→ **What you should do**
Search the data for the word "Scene". Reproduce every line where it is found.

→ **Supplied data**
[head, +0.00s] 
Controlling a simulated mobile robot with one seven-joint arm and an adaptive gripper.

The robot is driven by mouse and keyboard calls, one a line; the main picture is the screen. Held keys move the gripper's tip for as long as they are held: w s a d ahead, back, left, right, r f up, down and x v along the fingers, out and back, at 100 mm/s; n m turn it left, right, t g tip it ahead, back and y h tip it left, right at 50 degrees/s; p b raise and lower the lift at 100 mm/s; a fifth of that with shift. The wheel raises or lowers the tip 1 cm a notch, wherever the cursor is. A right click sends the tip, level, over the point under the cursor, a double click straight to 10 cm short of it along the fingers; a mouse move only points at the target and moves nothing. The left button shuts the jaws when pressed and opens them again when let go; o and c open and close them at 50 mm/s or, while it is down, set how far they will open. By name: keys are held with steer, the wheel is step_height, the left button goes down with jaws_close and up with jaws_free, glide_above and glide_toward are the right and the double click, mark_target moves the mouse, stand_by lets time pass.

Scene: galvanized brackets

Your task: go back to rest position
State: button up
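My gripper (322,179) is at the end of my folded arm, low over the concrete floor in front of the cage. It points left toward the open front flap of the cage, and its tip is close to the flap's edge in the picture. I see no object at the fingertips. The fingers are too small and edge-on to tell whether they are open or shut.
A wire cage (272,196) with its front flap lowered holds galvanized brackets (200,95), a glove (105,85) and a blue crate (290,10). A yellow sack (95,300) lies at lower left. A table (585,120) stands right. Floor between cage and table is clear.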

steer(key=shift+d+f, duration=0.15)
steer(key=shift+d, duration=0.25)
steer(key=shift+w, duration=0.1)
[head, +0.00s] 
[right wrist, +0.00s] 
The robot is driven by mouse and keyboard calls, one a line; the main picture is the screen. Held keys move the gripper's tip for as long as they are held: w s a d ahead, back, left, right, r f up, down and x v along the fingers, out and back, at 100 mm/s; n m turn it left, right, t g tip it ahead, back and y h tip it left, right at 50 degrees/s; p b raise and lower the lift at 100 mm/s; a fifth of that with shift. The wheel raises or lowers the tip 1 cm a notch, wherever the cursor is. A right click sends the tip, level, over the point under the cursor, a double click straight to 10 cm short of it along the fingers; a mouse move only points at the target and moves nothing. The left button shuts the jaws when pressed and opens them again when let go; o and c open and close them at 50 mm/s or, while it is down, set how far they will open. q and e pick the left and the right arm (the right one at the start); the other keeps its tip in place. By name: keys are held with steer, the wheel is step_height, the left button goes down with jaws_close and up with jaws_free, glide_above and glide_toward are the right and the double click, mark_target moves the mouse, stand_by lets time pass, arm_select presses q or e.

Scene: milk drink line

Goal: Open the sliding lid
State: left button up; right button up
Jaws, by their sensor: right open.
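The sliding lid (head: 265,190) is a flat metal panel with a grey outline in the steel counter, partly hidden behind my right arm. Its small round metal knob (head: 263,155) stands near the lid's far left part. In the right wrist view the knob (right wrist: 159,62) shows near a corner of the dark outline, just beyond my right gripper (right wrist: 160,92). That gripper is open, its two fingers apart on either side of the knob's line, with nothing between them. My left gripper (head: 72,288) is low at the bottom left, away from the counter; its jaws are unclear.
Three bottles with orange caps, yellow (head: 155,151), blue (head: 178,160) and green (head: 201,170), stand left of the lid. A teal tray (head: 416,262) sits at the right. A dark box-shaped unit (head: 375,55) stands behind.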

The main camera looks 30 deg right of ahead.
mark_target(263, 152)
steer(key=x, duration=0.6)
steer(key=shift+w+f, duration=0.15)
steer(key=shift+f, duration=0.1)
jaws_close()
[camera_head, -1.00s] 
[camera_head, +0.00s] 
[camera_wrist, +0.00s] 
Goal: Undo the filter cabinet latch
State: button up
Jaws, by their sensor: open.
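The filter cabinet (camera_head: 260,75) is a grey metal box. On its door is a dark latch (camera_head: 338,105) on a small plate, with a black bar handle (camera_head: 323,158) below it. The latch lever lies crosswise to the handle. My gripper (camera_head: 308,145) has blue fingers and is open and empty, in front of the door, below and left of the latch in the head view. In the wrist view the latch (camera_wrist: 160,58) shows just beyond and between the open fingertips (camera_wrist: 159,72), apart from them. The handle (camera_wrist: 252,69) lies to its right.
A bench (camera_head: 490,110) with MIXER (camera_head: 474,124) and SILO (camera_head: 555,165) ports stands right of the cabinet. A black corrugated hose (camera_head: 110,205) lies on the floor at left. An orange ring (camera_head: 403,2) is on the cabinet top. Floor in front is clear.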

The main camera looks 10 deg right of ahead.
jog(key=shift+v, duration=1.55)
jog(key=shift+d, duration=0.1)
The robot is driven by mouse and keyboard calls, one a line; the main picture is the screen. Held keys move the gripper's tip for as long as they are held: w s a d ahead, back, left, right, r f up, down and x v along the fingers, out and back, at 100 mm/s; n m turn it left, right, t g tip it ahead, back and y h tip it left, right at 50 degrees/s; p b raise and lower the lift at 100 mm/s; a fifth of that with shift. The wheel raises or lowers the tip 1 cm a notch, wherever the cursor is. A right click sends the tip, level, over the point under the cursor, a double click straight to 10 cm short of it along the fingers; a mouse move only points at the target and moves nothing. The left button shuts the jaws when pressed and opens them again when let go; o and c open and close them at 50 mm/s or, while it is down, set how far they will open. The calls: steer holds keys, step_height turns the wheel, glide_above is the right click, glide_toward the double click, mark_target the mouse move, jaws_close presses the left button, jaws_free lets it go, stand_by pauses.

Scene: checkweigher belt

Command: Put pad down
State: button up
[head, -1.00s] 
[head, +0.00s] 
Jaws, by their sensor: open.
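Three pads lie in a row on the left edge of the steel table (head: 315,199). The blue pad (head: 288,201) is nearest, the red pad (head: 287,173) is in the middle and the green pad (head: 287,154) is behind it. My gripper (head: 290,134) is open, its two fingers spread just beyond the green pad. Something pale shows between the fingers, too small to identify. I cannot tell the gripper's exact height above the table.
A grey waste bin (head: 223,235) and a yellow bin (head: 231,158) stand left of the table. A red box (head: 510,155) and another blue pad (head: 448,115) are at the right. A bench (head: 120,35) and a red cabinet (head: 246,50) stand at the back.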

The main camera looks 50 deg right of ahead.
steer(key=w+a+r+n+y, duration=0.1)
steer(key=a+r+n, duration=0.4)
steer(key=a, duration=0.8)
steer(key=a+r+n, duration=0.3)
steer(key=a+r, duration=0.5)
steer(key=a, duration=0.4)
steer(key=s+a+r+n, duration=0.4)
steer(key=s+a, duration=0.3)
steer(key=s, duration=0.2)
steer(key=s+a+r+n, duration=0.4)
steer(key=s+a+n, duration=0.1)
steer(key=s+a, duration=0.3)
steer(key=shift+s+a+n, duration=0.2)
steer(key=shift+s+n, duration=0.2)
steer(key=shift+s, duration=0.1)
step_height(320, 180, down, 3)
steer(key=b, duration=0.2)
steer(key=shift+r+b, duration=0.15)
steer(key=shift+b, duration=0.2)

→ **Output of the exercise**
Scene: galvanized brackets
Scene: milk drink line
Scene: checkweigher belt

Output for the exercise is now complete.